Extract every line that contains the word "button".

-- Begin Supplied data --

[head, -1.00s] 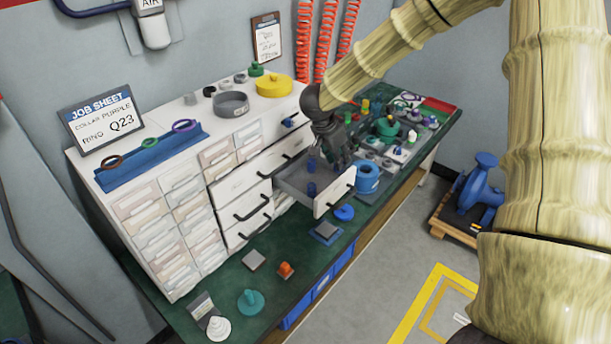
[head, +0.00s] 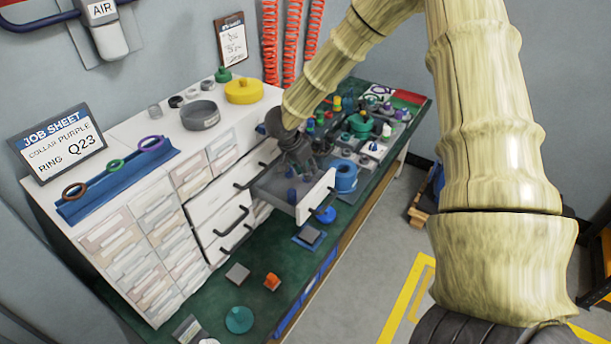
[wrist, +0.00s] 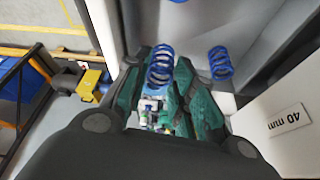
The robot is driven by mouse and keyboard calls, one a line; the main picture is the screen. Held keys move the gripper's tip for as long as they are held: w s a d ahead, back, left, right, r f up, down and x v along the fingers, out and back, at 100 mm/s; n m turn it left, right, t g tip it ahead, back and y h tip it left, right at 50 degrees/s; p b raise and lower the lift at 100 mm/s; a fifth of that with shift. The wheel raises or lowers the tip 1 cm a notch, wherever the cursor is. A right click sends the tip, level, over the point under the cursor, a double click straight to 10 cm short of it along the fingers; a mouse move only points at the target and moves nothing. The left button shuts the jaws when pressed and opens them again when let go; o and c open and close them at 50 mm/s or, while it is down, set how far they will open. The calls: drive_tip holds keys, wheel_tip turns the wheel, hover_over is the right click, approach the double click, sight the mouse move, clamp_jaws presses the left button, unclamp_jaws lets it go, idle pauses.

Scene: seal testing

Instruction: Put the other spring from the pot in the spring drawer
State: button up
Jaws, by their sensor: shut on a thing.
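My gripper (head: 298,172) is over the open drawer (head: 318,200), low near its inside. In the wrist view it is shut on a blue coil spring (wrist: 160,65), which shows between the fingertips. The drawer wall carries a "40 mm" label (wrist: 289,118). A blue round pot (head: 345,176) stands on the bench just right of the drawer; its inside is not clear.
A grey round dish (head: 200,116) and a yellow round part (head: 243,91) stand on the cabinet top. Several small parts crowd the green bench behind the pot. A grey block (head: 237,273) and an orange part (head: 272,281) lie on the bench in front of the drawers.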

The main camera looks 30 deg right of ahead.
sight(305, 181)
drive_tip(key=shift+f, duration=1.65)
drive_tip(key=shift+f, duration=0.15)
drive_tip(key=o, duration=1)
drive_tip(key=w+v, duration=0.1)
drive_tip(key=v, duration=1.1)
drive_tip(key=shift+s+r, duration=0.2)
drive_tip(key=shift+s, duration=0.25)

-- End Supplied data --

Task output:
The robot is driven by mouse and keyboard calls, one a line; the main picture is the screen. Held keys move the gripper's tip for as long as they are held: w s a d ahead, back, left, right, r f up, down and x v along the fingers, out and back, at 100 mm/s; n m turn it left, right, t g tip it ahead, back and y h tip it left, right at 50 degrees/s; p b raise and lower the lift at 100 mm/s; a fifth of that with shift. The wheel raises or lowers the tip 1 cm a notch, wherever the cursor is. A right click sends the tip, level, over the point under the cursor, a double click straight to 10 cm short of it along the fingers; a mouse move only points at the target and moves nothing. The left button shuts the jaws when pressed and opens them again when let go; o and c open and close them at 50 mm/s or, while it is down, set how far they will open. The calls: drive_tip holds keys, wheel_tip turns the wheel, hover_over is the right click, approach the double click, sight the mouse move, clamp_jaws presses the left button, unclamp_jaws lets it go, idle pauses.
State: button up

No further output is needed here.